(REQUIREMENTS): Copy exactly the block of lines between the one containing "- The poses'" and the one containing "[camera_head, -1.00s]", inclusive.
'''
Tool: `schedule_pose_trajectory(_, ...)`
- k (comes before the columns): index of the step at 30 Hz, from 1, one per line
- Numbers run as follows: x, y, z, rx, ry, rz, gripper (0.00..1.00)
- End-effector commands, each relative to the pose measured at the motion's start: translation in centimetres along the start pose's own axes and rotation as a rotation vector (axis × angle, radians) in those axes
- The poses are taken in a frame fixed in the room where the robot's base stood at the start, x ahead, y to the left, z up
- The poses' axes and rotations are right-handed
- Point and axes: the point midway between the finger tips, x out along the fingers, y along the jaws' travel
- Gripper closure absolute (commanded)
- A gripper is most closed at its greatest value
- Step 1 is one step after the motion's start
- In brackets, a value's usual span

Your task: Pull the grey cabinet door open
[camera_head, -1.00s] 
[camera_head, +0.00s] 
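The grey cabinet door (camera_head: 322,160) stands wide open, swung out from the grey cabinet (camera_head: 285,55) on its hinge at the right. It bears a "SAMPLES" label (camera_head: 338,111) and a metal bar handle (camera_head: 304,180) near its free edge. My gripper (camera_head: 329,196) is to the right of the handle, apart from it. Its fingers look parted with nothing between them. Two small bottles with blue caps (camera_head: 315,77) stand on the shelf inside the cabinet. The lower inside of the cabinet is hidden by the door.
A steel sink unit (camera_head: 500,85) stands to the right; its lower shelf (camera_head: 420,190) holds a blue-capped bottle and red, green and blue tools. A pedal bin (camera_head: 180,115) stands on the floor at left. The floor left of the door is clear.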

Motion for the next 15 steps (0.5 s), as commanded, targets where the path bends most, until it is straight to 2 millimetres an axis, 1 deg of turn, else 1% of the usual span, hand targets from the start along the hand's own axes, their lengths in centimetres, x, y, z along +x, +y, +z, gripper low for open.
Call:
'''
(WORKED ANSWER):
- The poses' axes and rotations are right-handed
- Point and axes: the point midway between the finger tips, x out along the fingers, y along the jaws' travel
- Gripper closure absolute (commanded)
- A gripper is most closed at its greatest value
- Step 1 is one step after the motion's start
- In brackets, a value's usual span

Your task: Pull the grey cabinet door open
[camera_head, -1.00s] 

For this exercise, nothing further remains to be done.